In this article, you take the following steps:

  • Deploy the required infrastructure for the tutorial
  • Publish code to a Functions App
  • Create an Event Grid subscription
  • Stream sample data into Event Hubs
  • Verify captured data in Azure Synapse Analytics

Prerequisites

To complete this tutorial, you must have:

  • An Azure subscription. If you don't have an Azure subscription, create a free account before you begin.
  • Visual studio 2019 with workloads for: .NET desktop development, Azure development, ASP.NET and web development, Node.js development, and Python development.
  • Download the EventHubsCaptureEventGridDemo sample project to your computer.
    • WindTurbineDataGenerator – A simple publisher that sends sample wind turbine data to a capture-enabled event hub
    • FunctionDWDumper – An Azure Function that receives an Event Grid notification when an Avro file is captured to the Azure Storage blob. It receives the blob’s URI path, reads its contents, and pushes this data to Azure Synapse Analytics (dedicated SQL pool).

Deploy the infrastructure

In this step, you deploy the required infrastructure with a Resource Manager template. When you deploy the template, the following resources are created:

  • Event hub with the Capture feature enabled.
  • Storage account for the captured files.
  • App service plan for hosting the function app
  • Function app for processing the event
  • SQL Server for hosting the data warehouse
  • Azure Synapse Analytics (dedicated SQL pool) for storing the migrated data

Use Azure CLI to deploy the infrastructure

  1. Sign in to the Azure portal.

  2. Select Cloud Shell button at the top.

    Azure portal

  3. You see the Cloud Shell opened at the bottom of the browser.

    Cloud Shell

  4. In the Cloud Shell, if you see an option to select between Bash and PowerShell, select Bash.

  5. If you are using the Cloud Shell for the first time, create a storage account by selecting Create storage. Azure Cloud Shell requires an Azure storage account to store some files.

    Create storage for Cloud Shell

  6. Wait until the Cloud Shell is initialized.

    Cloud Shell initialized

  7. Create an Azure resource group by running the following CLI command:

    1. Copy and paste the following command into the Cloud Shell window. Change the resource group name and location if you want.

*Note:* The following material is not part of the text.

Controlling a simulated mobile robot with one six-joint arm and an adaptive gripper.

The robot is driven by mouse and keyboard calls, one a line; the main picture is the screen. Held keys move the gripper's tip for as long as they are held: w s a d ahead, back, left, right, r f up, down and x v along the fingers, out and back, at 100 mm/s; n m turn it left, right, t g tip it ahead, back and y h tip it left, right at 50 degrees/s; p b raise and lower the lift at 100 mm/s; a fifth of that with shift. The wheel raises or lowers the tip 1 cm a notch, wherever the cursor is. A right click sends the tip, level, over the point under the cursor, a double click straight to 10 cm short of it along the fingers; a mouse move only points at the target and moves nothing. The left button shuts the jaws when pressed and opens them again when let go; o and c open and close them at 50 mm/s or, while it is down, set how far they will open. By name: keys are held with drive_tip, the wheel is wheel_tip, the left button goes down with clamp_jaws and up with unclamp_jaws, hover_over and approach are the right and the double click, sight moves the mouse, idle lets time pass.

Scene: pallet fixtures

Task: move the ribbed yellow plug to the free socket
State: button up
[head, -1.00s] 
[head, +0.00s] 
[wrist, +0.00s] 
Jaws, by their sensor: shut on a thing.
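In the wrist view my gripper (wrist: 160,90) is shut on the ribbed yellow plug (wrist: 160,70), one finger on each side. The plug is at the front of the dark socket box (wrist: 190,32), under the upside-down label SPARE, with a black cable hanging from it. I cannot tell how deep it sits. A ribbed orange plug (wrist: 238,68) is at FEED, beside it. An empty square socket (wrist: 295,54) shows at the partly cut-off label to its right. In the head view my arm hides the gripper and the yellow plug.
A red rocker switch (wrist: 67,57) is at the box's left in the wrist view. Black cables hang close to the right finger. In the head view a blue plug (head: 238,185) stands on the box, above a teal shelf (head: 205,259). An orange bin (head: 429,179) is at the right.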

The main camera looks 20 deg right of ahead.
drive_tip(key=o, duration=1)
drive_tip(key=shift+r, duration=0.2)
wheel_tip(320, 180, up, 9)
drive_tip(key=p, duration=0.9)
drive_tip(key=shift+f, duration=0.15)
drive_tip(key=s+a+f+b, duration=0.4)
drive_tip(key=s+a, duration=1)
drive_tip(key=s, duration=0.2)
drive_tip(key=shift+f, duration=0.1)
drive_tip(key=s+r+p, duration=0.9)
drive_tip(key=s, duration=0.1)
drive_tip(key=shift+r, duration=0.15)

      az group create -l eastus -n rgDataMigration
      
    2. Press ENTER.

      Here is an example:

      user@Azure:~$ az group create -l eastus -n rgDataMigration
      {
        "id": "/subscriptions/00000000-0000-0000-0000-0000000000000/resourceGroups/rgDataMigration",
        "location": "eastus",
        "managedBy": null,
        "name": "rgDataMigration",
        "properties": {
          "provisioningState": "Succeeded"
        },
        "tags": null
      }
      
  8. Deploy all the resources mentioned in the previous section (event hub, storage account, functions app, Azure Synapse Analytics) by running the following CLI command:

    1. Copy and paste the command into the Cloud Shell window. Alternatively, you may want to copy/paste into an editor of your choice, set values, and then copy the command to the Cloud Shell.

      Important

      Specify values for the following entities before running the command:

      • Name of the resource group you created earlier.
      • Name for the event hub namespace.
      • Name for the event hub. You can leave the value as it is (hubdatamigration).
      • Name for the SQL server.
      • Name of the SQL user and password.
      • Name for the database.
      • Name of the storage account.
      • Name for the function app.
      az deployment group create \
          --resource-group rgDataMigration \
          --template-uri https://raw.githubusercontent.com/Azure/azure-docs-json-samples/master/event-grid/EventHubsDataMigration.json \
          --parameters eventHubNamespaceName=<event-hub-namespace> eventHubName=hubdatamigration sqlServerName=<sql-server-name> sqlServerUserName=<user-name> sqlServerPassword=<password> sqlServerDatabaseName=<database-name> storageName=<unique-storage-name> functionAppName=<app-name>
      
    2. Press ENTER in the Cloud Shell window to run the command. This process may take a while since you are creating a bunch of resources. In the result of the command, ensure that there have been no failures.

  9. Close the Cloud Shell by selecting the Cloud Shell button in the portal (or) X button in the top-right corner of the Cloud Shell window.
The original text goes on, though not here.